È il tempo del corpo e delle sue trasformazioni, si modifica la percezione di sé e il percorso per accettare e riappropriarsi della propria identità è complesso.
Lo spazio degli adolescenti, che lasciano il giardino – luogo deputato all’infanzia metaforicamente e fisicamente –, diventa la camera, l’ambiente privato, che oggi assume diverse connotazioni e diventa anche lo spazio virtuale.
Altro elemento caratterizzante di questa fase è il gruppo nel quale l’adolescente trova una forma di difesa da un mondo ostile, da un futuro pieno di incognite. Il gruppo diventa famiglia. L’amicizia è un valore dominante laddove viene meno la funzione vicaria dell’adulto; si avvia a una dislocazione del proprio campo esperienziale dalla giurisdizione familiare verso un’area più autonoma.

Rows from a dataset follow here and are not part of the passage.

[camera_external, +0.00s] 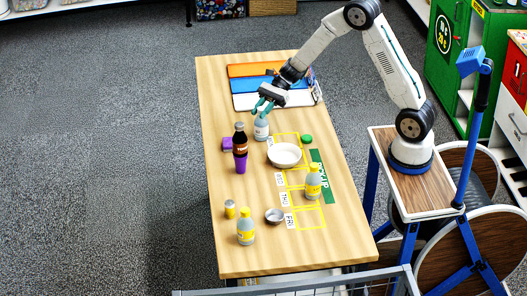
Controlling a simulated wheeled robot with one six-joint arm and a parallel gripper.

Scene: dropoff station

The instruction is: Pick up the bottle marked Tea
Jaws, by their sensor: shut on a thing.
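My gripper (262,108) reaches down over the far part of the wooden table. Its teal fingers are shut at the top of a pale grey-blue bottle (261,130), which stands upright, at or very near the table top. The lettering on its label is too small to read, so I cannot tell whether it says Tea. A dark brown bottle (240,138) with a light label band stands just to the left and nearer, above a purple cup-like shape (240,165).
The wooden table (225,90) also bears a white bowl (284,155), a small grey bowl (274,215), a yellow jar (230,209), a purple block (227,145) and a green item (307,139). Coloured folders (265,70) lie behind my gripper. The near right table area is clear.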

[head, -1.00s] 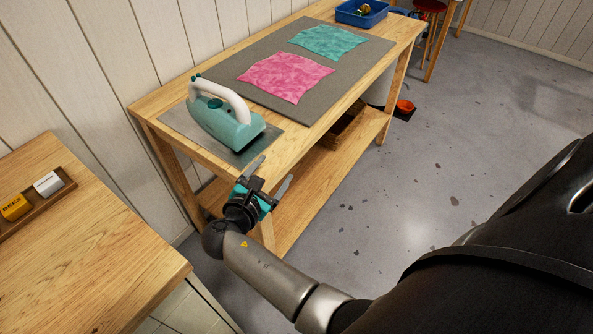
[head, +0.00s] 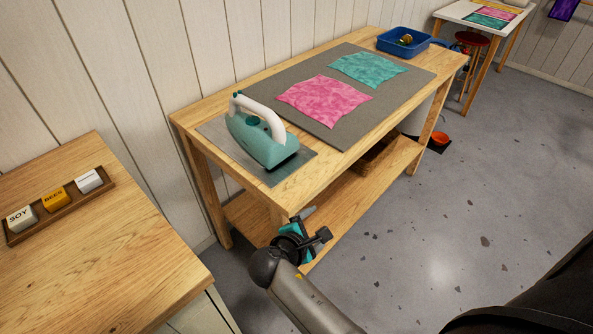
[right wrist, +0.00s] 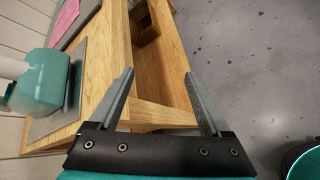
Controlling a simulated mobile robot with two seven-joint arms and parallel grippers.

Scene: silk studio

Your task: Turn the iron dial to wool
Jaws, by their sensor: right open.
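The teal iron (head: 262,140) with a white handle stands on a grey metal plate (head: 292,171) at the near left end of the wooden bench. Its dial (head: 252,120) seems to be the small dark teal knob under the handle; its setting is too small to read. In the right wrist view part of the iron (right wrist: 44,82) shows at the left edge. My right gripper (head: 312,225) is open and empty, lower than the bench top and in front of its near corner, apart from the iron. My left gripper is not in view.
A grey mat (head: 400,88) with pink cloth (head: 325,99) and teal cloth (head: 368,69) covers the bench beyond the iron. A blue bin (head: 404,42) stands at the far end. A side table (head: 110,260) with a tray of labelled blocks is at left. Floor at right is clear.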

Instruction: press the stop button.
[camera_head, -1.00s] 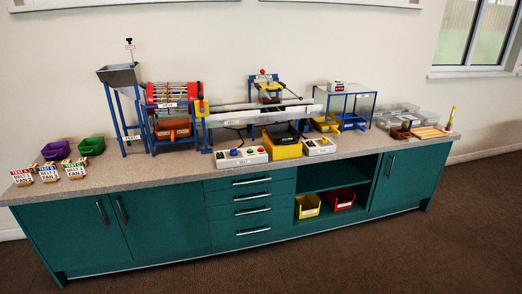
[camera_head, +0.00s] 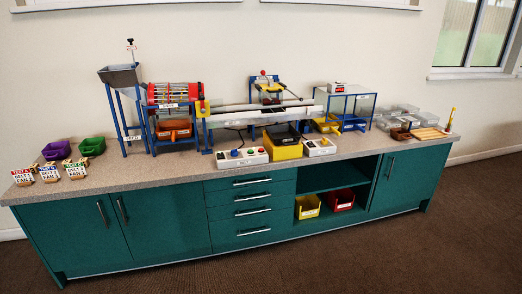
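A white control box (camera_head: 241,157) labelled BELT stands at the front middle edge of the counter, with small coloured buttons or knobs on its sloped top. A second, smaller white box (camera_head: 320,147) with small controls stands to its right, past a yellow bin. The controls are too small for me to tell for certain which one is the stop button. Neither of my grippers is in view, and nothing touches either box.
The counter (camera_head: 150,167) also bears a hopper (camera_head: 120,75), a red drum (camera_head: 175,94), a long conveyor (camera_head: 262,114), a yellow bin (camera_head: 284,152), clear trays (camera_head: 398,118), and purple (camera_head: 56,151) and green (camera_head: 92,146) bins. The brown floor in front is clear.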

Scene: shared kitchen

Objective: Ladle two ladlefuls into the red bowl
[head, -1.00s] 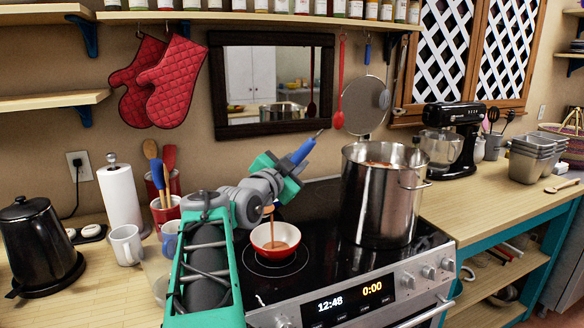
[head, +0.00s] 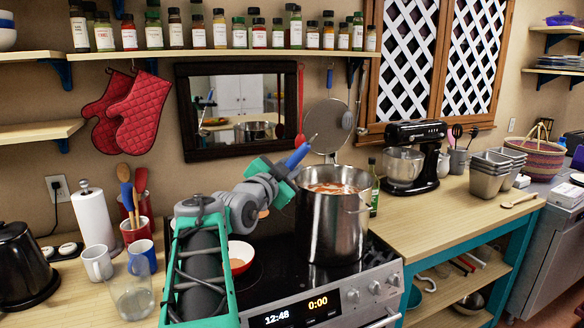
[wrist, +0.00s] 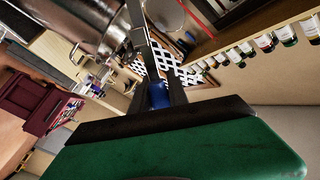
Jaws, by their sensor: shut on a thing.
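My gripper (head: 284,170) is shut on the blue handle of the ladle (head: 297,155), beside the upper left of the pot. In the wrist view the ladle's blue handle (wrist: 157,95) and metal shaft lead away from my gripper. The ladle's cup is not clearly visible; a small tan patch shows below my gripper. The red bowl (head: 243,266), white inside, sits on the stove below, partly hidden by my arm. Some brown soup shows in it. The tall steel pot (head: 333,232) stands right of the bowl, with reddish soup (head: 335,188) near its rim.
A clear glass jar (head: 131,292), mugs (head: 98,262) and a paper towel roll (head: 93,218) stand left of the stove. A green bottle (head: 373,195) and a black mixer (head: 412,155) stand right of the pot. The right counter front is clear.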

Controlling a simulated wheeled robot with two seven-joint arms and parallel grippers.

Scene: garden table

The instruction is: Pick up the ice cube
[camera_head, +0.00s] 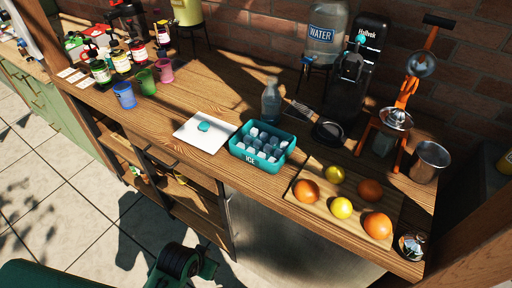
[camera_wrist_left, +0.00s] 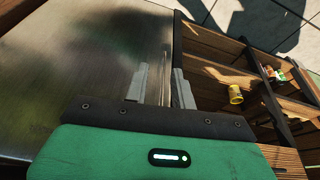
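Several pale ice cubes (camera_head: 264,141) sit in a teal bin (camera_head: 242,154) marked ICE, near the front edge of the wooden counter in the head view. My left gripper (camera_wrist_left: 160,85) shows in the left wrist view with its two grey fingers apart and nothing between them. It points at the steel front panel and open shelves below the counter, away from the ice. Part of my left arm shows at the bottom of the head view, below the counter edge. My right gripper is in neither view.
A white board (camera_head: 193,136) with a small teal item lies left of the bin. A glass bottle (camera_head: 271,101) stands behind it. A wooden board (camera_head: 297,197) with oranges and lemons is on the right. Cups (camera_head: 124,95) stand at the left. A yellow cup (camera_wrist_left: 235,94) is on a lower shelf.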

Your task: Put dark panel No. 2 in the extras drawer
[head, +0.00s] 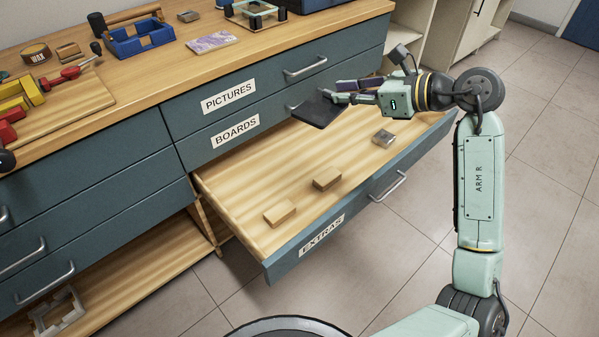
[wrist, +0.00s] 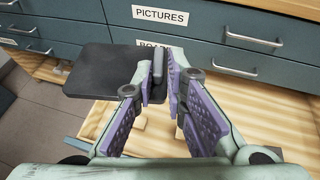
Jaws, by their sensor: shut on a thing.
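My gripper (head: 345,95) is shut on the edge of a dark flat panel (head: 317,110). It holds the panel over the open extras drawer (head: 240,190), near the drawer's back edge and the cabinet front. In the wrist view the panel (wrist: 105,72) reaches out to the left of the fingers (wrist: 160,85). No number can be read on the panel. The drawer front bears the label EXTRAS (head: 321,233). The gap between panel and drawer floor is hard to judge.
The drawer holds two wooden blocks (head: 280,212) (head: 327,178) and a small grey-topped block (head: 384,138). Bare drawer floor lies between them. The drawers labelled PICTURES (head: 228,96) and BOARDS (head: 235,130) are shut. Tools and a blue tray (head: 140,38) are on the worktop.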

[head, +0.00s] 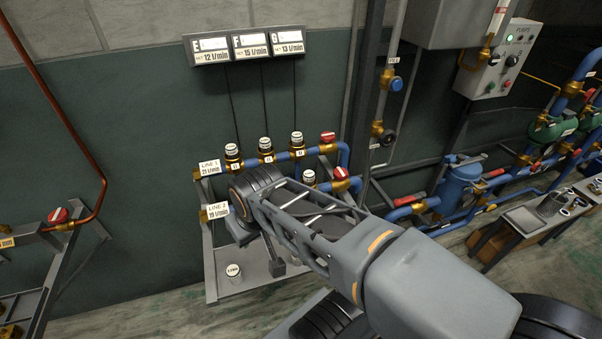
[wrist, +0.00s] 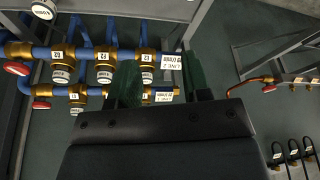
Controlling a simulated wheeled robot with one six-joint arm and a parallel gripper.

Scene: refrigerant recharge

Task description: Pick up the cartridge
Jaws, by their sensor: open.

Questo cambio di paradigma investe anche le esperienze artistico letterarie, ambito nel quale l’adulto è stato intermediario sino al giorno prima.
I testi letterari rispecchiano la teoria per cui i gruppi di coetanei costituiscono il contesto primario del periodo adolescenziale e ciò che si impara dai coetanei supera di gran lunga l’importanza di qualsiasi altra influenza. È ancora così oggi, sia online che offline. Non è nostra intenzione assurgere a ruolo di terapeuti e consulenti, non ne abbiamo le competenze, perlomeno non le ha chi scrive, ma tutte le tematiche sin qui accennate sono quelle che i ragazzi hanno bisogno di incontrare nelle storie per avere un confronto e riconoscersi.

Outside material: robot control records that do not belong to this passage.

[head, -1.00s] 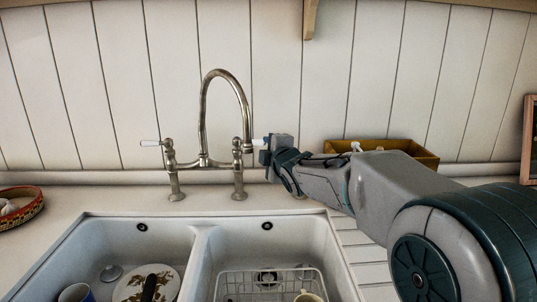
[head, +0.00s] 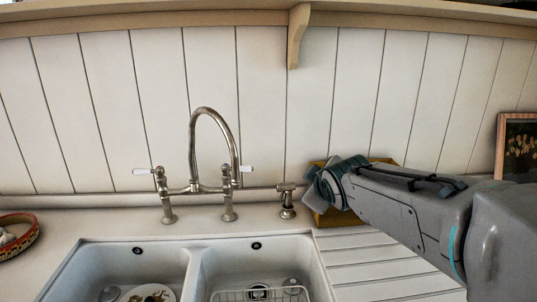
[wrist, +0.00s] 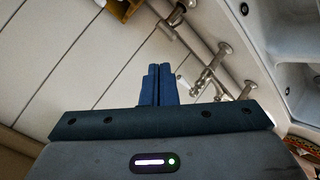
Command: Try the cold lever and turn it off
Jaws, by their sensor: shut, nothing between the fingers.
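The metal bridge tap (head: 195,188) stands behind the double sink, with a tall arched spout and two levers with white ends. The right lever (head: 247,169) points out to the right and the left lever (head: 142,171) points out to the left. No label tells which is cold. No running water shows at the spout. My gripper (head: 312,192) is right of the tap, clear of both levers. In the wrist view my gripper's blue fingers (wrist: 159,70) are together and empty, with the tap (wrist: 205,78) beyond them to the right.
A small metal fixture (head: 287,201) stands between the tap and my gripper. A yellow-brown box (head: 330,217) is behind my gripper. The white sink (head: 120,262) holds dishes and a wire rack (head: 262,294). A patterned bowl (head: 18,234) sits at left; a framed picture (head: 517,145) at right.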

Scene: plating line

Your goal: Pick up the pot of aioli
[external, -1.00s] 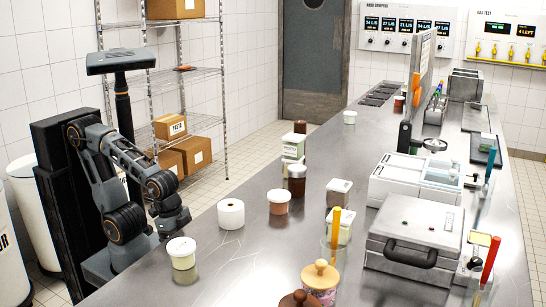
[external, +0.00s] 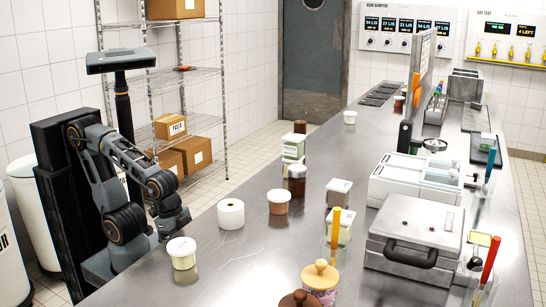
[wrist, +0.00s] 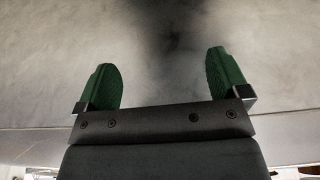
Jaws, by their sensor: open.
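Several small pots stand on the steel counter in the external view, and no label reading aioli can be made out. A cream pot with a white lid (external: 183,253) stands near the counter's left edge and could be the aioli. A terracotta-coloured pot with a pale lid (external: 279,201) stands farther back. Another small pale pot (external: 350,117) stands far down the counter. My gripper (external: 172,222) is low at the counter's left edge, behind and apart from the cream pot. In the wrist view its two green fingers (wrist: 163,85) are spread, with nothing between them.
A dark jar (external: 297,180) and labelled tubs stand behind. A wooden-lidded jar (external: 320,281) is at the front. A press with a black handle (external: 415,240) takes up the right. The counter's middle is largely clear.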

Un’altra domanda è quella che Matteo Lancini pone già nel titolo del suo saggio Cosa serve ai nostri ragazzi, dalla quale ne consegue una ulteriore e urgente: chi ascolta gli adolescenti? Bisogna seguirli e ascoltarli senza invadere i loro spazi meglio ancora, parafrasando le parole di Domenico Barillà: osservarli e non spiarli.
Spesso l’incontro con l’adulto è fonte di delusione e frustrazione per l’adolescente perché vi è una diffusa tendenza “pedagogica” a svalutare l’esperienza giovanile invece di valorizzarla. È necessario tenere a mente che dobbiamo riconquistare la loro fiducia nell’adulto che in quella fase della vita naturalmente viene meno e che per essere presi sul serio dovremmo prenderli sul serio.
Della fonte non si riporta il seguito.